The unflinching resourcefulness and dedication of firefighters and fire officers are among the encouraging aspects of this unprecedented disaster.
Since Katrina hit and Lake Pontchartrain flooded New Orleans, that fire department has responded to more major fires than in the last 10 years combined. They're working out of a government office building; at least a majority of the department's stations are flooded.
The Federal Emergency Management Association (FEMA) deployed all 28 of the nation's Urban Search and Rescue (USAR) task forces to hard-hit areas. The USAR teams, which are primarily firefighter-based, have been working along the Mississippi, Alabama and Louisiana coasts performing multiple search and rescue missions and making structural assessments.
More than 4,000 individual firefighters left their own communities and responded to FEMA's request for two-person Community Relations teams. At least 1,500 teams have been dispatched to affected areas. Forty of those teams were reassigned and dispatched to assess needs of fire departments within impacted areas: 20 teams to Louisiana, 10 teams to Mississippi and 10 teams to Alabama.
The International Association of Fire Fighters (IAFF) and the IAFC established a joint command post in Baton Rouge last week.

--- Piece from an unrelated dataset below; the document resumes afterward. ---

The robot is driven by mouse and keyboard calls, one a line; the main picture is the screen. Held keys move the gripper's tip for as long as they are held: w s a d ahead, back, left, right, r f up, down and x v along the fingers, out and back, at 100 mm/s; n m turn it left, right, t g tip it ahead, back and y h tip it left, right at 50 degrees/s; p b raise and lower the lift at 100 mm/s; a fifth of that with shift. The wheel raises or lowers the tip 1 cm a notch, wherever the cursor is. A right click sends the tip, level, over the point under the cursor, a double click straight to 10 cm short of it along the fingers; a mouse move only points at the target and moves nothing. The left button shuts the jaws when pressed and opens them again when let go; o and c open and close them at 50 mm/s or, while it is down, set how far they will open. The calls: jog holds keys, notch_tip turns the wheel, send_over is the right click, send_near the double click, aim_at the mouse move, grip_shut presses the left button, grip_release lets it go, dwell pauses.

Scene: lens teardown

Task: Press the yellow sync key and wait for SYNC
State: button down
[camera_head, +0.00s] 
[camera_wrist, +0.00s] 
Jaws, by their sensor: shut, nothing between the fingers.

Together this humanitarian effort has focused on critical care and needs of area firefighters.
The IAFF brought several Critical Incident Stress Management (CISM) teams from Austin, Texas, FDNY and the Boston Fire Department.
Firehouse.com, the IAFC and six other fire service organizations also have established an Adopt a Firehouse program. More than 500 fire departments have responded to help an estimated 350 impacted fire departments.